More for Your Condiment Collection

Chimichurri sauce, that staple of Argentine grilling, starts with olive oil, vinegar, parsley and garlic, but after that there are as many variations as there are cooks. If you haven't figured out which type you like, try Don Tango's--a simple spicy version made by Guillermo and Brigitta Toruno in Sterling, Va., who add a delicious twist of oregano and red pepper to the basic sauce. If you want to do as they do in South America, drizzle the sauce over grilled meats and sausages after they're cooked. But Brigitta Toruno also emphasizes you can use chimichurri as a marinade before grilling--on pork, chicken, beef and seafood. Or add it to sandwiches of sliced meat on french or crusty bread or splash it on your favorite subs. You can even drizzle some on your favorite pizza.

Available through www.dontangofoods.com; or call toll-free 877-406-4064 or locally call 703-406-8303, $5 plus shipping for each 12-ounce jar. Also available at area specialty markets, $5 to $6.50 per 12-ounce jar.

Here's a handy alternative to baking parchment--the Exopat nonstick silicone baking sheet liner. Designed to fit most baking sheets, the 11 3/4-by-16 1/2 nonstick surface can be used to line pans hundreds of times. But that's not all Exopat has going for it. The silicone fabric provides even heat distribution, which means your cookies, hors d'oeuvres or rolls will brown more uniformly. And it has a non-slip surface--no more slip-sliding cookies or rolls that stick. To clean, just shake or wipe off. The sheet rolls up for easy storage.

The Exopat sheet ($22 and up) is available at Crate & Barrel stores and La Cuisine (323 Cameron St., Alexandria; call 703-836-4435).

To Do

TONIGHT: Kosher Wines--lecture and tasting at Fresh Fields Arlington. Benefits American Red Cross International Response Fund. $10. 7 p.m. 2700 Wilson Blvd. Call 703-527-6596.

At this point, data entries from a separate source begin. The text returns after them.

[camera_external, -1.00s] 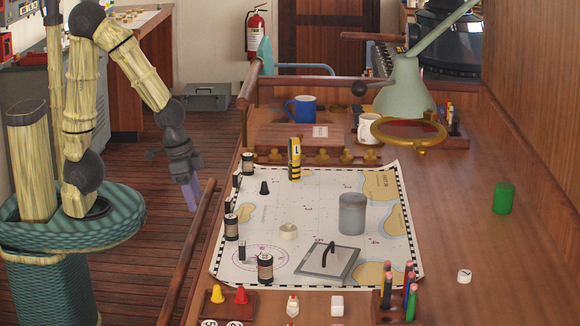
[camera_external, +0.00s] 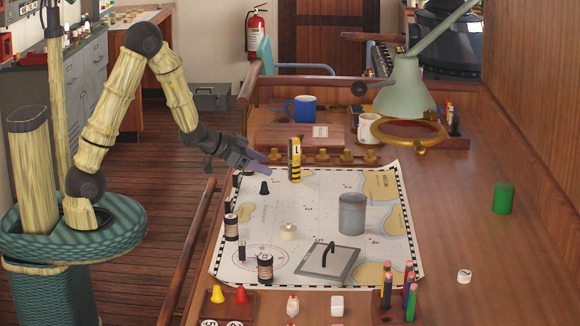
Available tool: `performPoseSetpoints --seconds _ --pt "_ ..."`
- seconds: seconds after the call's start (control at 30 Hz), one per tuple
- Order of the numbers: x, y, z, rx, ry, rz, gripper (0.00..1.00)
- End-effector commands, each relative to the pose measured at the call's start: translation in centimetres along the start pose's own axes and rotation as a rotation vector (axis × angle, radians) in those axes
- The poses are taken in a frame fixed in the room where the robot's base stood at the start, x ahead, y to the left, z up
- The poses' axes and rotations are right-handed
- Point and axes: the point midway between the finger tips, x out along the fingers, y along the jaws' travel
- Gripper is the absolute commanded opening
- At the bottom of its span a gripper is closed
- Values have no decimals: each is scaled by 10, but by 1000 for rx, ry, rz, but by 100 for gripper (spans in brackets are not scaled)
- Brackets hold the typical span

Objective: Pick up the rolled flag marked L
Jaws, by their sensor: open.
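The rolled flag marked L (camera_external: 295,161) is a yellow and black upright roll with a letter L on a white patch. It stands at the far edge of the chart (camera_external: 300,215) on the table. My gripper (camera_external: 272,162) is open and just to the left of the flag, reaching in nearly level from the left. Its fingertips are close to the flag; whether they touch it or straddle it I cannot tell.
A black cone (camera_external: 264,188) and a black-and-white roll (camera_external: 231,227) stand near on the chart. A grey cylinder (camera_external: 352,214) and a flat plate with a handle (camera_external: 327,262) are nearer the front. A blue mug (camera_external: 301,109) and brass pegs (camera_external: 346,156) are behind. The right side is mostly clear.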

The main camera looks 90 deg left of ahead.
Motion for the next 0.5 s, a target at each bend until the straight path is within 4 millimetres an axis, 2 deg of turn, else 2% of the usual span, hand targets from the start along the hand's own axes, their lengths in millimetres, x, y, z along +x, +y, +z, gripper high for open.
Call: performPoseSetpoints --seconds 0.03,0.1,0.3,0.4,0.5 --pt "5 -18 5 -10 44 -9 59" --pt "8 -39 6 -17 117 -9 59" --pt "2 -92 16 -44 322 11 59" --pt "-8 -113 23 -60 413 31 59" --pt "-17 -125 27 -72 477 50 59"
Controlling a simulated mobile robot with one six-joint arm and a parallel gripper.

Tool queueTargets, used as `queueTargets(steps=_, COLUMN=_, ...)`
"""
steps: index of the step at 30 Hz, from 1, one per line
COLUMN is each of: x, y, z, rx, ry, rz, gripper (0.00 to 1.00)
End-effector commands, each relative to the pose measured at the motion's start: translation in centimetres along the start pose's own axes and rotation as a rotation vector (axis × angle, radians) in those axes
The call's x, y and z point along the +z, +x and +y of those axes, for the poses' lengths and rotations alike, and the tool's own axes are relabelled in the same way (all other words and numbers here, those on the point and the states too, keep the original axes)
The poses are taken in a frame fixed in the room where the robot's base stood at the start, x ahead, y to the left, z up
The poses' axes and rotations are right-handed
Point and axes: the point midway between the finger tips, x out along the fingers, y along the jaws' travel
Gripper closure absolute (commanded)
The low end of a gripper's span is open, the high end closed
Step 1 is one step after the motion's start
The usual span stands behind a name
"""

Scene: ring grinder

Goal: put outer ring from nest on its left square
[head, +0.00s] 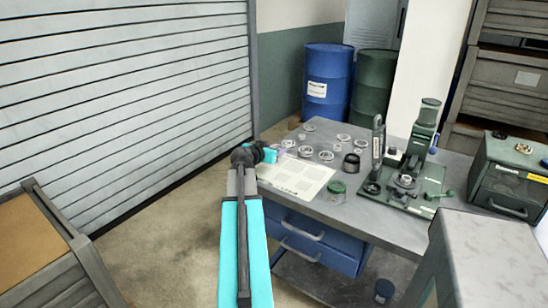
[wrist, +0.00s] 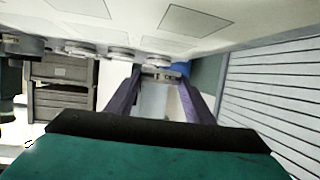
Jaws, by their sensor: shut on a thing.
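My gripper (head: 282,154) is over the left edge of the table, near the back left corner of the white sheet of squares (head: 318,174). In the wrist view its two purple fingers (wrist: 161,80) are shut on a small metallic ring (wrist: 160,74), seen nearly edge-on. The ring cannot be made out in the head view. The sheet's square outlines (wrist: 197,19) also show in the wrist view, which is turned over. The green grinder (head: 408,172) with its nest (head: 405,181) stands at the table's right; whether the nest holds anything is too small to tell.
Several loose rings (head: 326,155) lie behind the sheet. A dark round pot (head: 351,163) and a green-topped jar (head: 337,187) stand at its right. A green box (head: 512,173) is at the far right. A slatted shutter (head: 120,85) rises at left.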

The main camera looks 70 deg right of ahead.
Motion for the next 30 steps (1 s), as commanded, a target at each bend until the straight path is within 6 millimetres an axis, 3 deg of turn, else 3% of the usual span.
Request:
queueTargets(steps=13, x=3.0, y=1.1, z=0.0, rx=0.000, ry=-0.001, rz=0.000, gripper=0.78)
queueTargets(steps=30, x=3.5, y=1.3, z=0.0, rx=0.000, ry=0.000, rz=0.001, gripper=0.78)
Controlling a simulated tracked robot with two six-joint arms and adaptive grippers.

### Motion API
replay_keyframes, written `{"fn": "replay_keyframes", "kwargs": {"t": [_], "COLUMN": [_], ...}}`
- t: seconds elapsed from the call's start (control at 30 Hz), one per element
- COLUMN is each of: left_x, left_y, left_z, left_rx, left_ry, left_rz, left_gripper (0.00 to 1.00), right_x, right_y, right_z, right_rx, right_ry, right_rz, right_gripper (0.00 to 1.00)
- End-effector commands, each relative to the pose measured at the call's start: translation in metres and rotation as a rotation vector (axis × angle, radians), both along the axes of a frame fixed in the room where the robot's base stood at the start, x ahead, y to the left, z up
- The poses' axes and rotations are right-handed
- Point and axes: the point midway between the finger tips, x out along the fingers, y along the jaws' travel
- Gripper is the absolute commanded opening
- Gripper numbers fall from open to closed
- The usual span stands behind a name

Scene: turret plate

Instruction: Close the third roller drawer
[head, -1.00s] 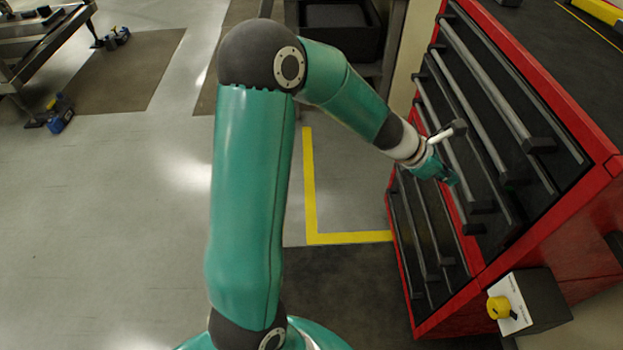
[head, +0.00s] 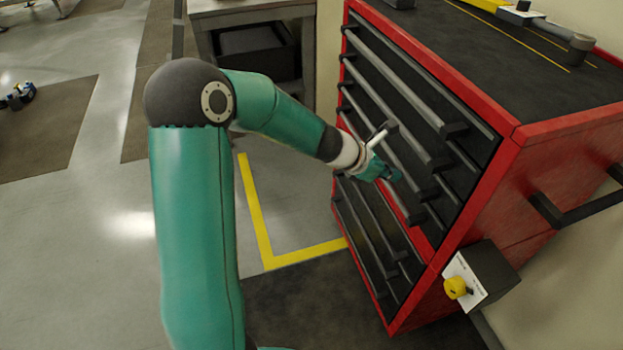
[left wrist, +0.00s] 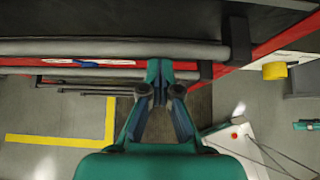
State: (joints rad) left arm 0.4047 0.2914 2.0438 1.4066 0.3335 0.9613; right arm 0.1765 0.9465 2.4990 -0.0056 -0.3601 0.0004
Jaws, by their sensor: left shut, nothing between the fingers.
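The red roller cabinet (head: 515,165) stands at the right in the head view, with several dark drawers that have long grey bar handles. My left gripper (head: 393,175) is shut and empty at the cabinet's front, by the handles around the third drawer (head: 385,146). I cannot tell how far that drawer stands out. In the left wrist view, the shut fingers (left wrist: 160,76) lie right at a long grey handle bar (left wrist: 90,48); touching cannot be told. Below that bar, a blue and white item (left wrist: 100,62) shows against red. My right gripper is out of view.
A control box with a yellow knob (head: 456,288) is on the cabinet's near side, by a black side handle (head: 590,207). A bench with a black bin (head: 256,50) stands behind. Yellow floor tape (head: 300,257) runs beside the cabinet.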

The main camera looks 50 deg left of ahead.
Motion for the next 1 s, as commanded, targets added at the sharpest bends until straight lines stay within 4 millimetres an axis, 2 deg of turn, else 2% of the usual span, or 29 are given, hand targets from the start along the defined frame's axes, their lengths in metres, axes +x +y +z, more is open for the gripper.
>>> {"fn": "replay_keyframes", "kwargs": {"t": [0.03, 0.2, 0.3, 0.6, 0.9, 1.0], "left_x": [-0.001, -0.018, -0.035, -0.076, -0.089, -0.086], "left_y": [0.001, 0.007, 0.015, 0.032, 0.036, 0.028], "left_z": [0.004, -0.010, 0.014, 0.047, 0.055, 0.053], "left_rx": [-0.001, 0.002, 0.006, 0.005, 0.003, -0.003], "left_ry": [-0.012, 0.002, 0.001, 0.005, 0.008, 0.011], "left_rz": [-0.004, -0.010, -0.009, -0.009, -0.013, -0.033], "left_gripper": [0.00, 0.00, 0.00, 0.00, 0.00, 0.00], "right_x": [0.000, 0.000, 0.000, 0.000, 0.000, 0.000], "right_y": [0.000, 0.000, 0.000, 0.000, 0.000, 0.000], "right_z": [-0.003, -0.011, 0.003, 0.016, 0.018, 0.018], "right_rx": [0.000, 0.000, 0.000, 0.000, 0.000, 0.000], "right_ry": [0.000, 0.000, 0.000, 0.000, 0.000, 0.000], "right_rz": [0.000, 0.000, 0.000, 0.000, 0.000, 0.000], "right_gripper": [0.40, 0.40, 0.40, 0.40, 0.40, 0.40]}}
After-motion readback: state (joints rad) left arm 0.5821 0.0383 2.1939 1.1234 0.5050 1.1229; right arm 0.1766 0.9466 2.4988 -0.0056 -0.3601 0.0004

THURSDAY & SATURDAY: Book signing and baking demonstration with Marcy Goldman, author of "A Treasury of Jewish Holiday Baking." Free. Thursday: 7:30-9:30 p.m., Northern Virginia Hebrew Congregation, 1441 Wiehle Ave., Reston; call 703-471-1207 (reservations required). Saturday: 1 p.m., Barnes and Noble Reston, 1851 Fountain Drive, Reston; call 703-437-9490. Saturday: 8:30 p.m., Barnes and Noble Rockville, Montrose Crossing Shopping Ctr., Rockville Pike and Randall Rd., Rockville, Md.; call 301-881-0237.

TUESDAY: Wine Basics--lecture and tasting with Jane Hermansen of the Greater Washington Wine School at Starland Cafe. $30. 6:45-8:45 p.m. 5125 MacArthur Blvd. NW. Call 301-530-6851.

Add this Web site to your bookmarks:

www.table.mpr.org

"The Splendid Table," a radio series aired every weekend on Minnesota Public Radio, is a boon to kitchen novices and old hands alike. Those of us outside the broadcast area can simply visit this companion Web site and tune in to host Lynn Rossetto Kasper and her guests (regulars include Shirley Corriher, Mark Bittman and Jane and Michael Stern). Shows include handy tips on everything from food prep techniques to food appreciation. And don't pass up the mouthwatering array of recipes from previous shows!